# START OF RAW DATA
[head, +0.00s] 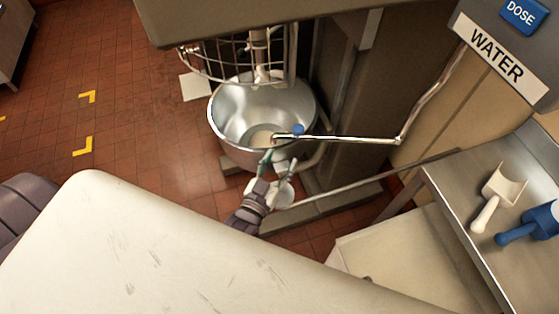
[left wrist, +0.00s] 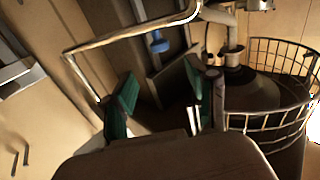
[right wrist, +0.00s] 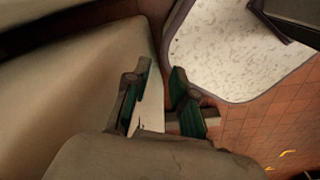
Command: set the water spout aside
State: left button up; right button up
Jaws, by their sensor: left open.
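The water spout (head: 350,138) is a thin metal pipe running from the WATER panel to over the steel bowl (head: 222,122). A blue knob (head: 298,130) sits near its outlet end. My left gripper (head: 279,161) is open, just below the outlet end in the head view, at the bowl's front rim. In the left wrist view the spout (left wrist: 125,36) and its blue knob (left wrist: 158,42) show beyond my spread, empty fingers (left wrist: 163,95). I see no contact with the spout. My right gripper (right wrist: 160,85) is open and empty, and shows only in the right wrist view.
A wire guard (head: 225,62) and mixer shaft hang over the bowl. A steel bench (head: 455,215) with a white scoop (head: 499,195) and a blue scoop (head: 525,225) stands at the right. Tiled floor (head: 135,110) is open at the left.

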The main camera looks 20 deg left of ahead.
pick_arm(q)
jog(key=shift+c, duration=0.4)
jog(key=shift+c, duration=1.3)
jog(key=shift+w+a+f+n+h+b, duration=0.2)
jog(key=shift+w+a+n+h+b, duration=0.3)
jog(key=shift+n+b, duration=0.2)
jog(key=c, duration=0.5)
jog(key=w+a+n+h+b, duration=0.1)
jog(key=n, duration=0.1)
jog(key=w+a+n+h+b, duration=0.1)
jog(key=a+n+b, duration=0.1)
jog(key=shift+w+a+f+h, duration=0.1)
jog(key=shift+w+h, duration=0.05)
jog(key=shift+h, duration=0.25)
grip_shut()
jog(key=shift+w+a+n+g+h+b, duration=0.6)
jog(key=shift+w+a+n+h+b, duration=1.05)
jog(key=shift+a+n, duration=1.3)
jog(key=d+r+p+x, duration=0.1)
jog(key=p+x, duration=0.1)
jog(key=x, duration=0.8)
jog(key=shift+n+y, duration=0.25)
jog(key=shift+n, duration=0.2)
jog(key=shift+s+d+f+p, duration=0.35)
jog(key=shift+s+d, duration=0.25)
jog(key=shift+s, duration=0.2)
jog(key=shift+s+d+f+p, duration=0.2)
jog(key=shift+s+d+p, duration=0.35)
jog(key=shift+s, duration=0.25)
# END OF RAW DATA
Transcribe the whole listing exactly. Pictures are excluded.

[head, +0.00s] 
[left wrist, +0.00s] 
[right wrist, +0.00s] 
Command: set the water spout aside
State: left button up; right button up
Jaws, by their sensor: left open.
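The water spout (head: 350,138) is a thin metal pipe running from the WATER panel to over the steel bowl (head: 222,122). A blue knob (head: 298,130) sits near its outlet end. My left gripper (head: 279,161) is open, just below the outlet end in the head view, at the bowl's front rim. In the left wrist view the spout (left wrist: 125,36) and its blue knob (left wrist: 158,42) show beyond my spread, empty fingers (left wrist: 163,95). I see no contact with the spout. My right gripper (right wrist: 160,85) is open and empty, and shows only in the right wrist view.
A wire guard (head: 225,62) and mixer shaft hang over the bowl. A steel bench (head: 455,215) with a white scoop (head: 499,195) and a blue scoop (head: 525,225) stands at the right. Tiled floor (head: 135,110) is open at the left.

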The main camera looks 20 deg left of ahead.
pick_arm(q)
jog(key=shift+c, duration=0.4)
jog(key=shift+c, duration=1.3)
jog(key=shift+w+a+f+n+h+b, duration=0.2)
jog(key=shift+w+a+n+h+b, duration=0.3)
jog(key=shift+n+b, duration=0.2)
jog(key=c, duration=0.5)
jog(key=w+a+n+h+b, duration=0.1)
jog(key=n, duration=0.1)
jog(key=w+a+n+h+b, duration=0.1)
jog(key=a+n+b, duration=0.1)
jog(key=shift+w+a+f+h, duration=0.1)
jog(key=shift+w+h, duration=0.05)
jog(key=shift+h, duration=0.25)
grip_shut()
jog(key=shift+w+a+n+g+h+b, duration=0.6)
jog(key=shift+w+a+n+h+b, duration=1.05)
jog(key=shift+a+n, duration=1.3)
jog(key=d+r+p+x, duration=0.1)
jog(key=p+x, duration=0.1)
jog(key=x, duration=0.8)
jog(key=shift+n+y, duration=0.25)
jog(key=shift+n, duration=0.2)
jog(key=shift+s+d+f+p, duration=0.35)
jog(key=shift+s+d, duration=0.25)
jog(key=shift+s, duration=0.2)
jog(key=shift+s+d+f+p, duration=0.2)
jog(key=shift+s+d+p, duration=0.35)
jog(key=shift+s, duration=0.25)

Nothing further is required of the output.